12. Operational Principle

Light Emitting Diodes (LEDs) are semiconductor devices that emit light through electroluminescence. When a forward voltage is applied across the p-n junction, electrons from the n-type material recombine with holes from the p-type material in the active region. This recombination process releases energy in the form of photons (light). The specific wavelength (color) of the emitted light is determined by the energy bandgap of the semiconductor material used. The LTL-R42FTBN4D utilizes an Indium Gallium Nitride (InGaN) compound semiconductor, which is engineered to have a bandgap corresponding to blue light emission with a peak around 470 nanometers. The white diffused epoxy lens encapsulates the semiconductor chip, provides mechanical protection, and scatters the emitted light to create a wide viewing angle.

13. Technology Trends

The through-hole LED market, while mature, continues to see incremental improvements in efficiency and reliability.
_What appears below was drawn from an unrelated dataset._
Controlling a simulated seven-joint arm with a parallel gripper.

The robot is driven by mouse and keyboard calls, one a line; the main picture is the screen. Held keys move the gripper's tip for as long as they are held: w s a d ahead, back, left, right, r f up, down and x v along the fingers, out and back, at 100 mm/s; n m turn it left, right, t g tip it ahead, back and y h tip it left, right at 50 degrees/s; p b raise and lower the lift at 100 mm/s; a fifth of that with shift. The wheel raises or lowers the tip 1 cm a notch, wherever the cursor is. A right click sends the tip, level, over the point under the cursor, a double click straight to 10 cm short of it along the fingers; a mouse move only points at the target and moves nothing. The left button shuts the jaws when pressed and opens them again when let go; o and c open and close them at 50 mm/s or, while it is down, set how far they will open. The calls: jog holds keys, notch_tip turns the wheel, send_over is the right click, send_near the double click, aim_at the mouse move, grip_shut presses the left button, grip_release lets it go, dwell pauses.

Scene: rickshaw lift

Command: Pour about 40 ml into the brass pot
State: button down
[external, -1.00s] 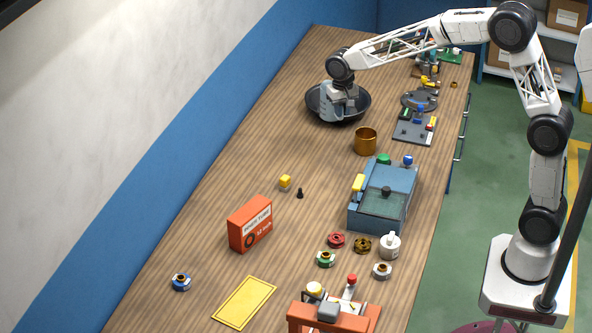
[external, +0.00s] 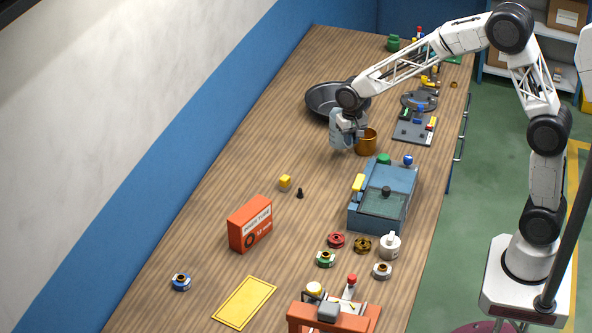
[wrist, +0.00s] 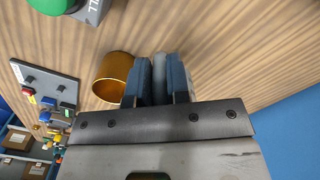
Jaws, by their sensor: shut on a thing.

Trends in the broader LED industry, such as the development of materials with higher internal quantum efficiency and improved packaging techniques for better thermal management and light extraction, indirectly benefit all LED form factors. There is a constant drive for lower forward voltages and higher luminous efficacy (more light output per watt of electrical input). For indicator applications, the demand for consistent color and brightness (tight binning) remains high, driven by automation and quality expectations in end products. While surface-mount device (SMD) LEDs dominate new designs for their smaller size and suitability for automated pick-and-place assembly, through-hole LEDs retain significant markets in prototyping, educational kits, repair sectors, and applications where mechanical robustness or manual assembly is preferred.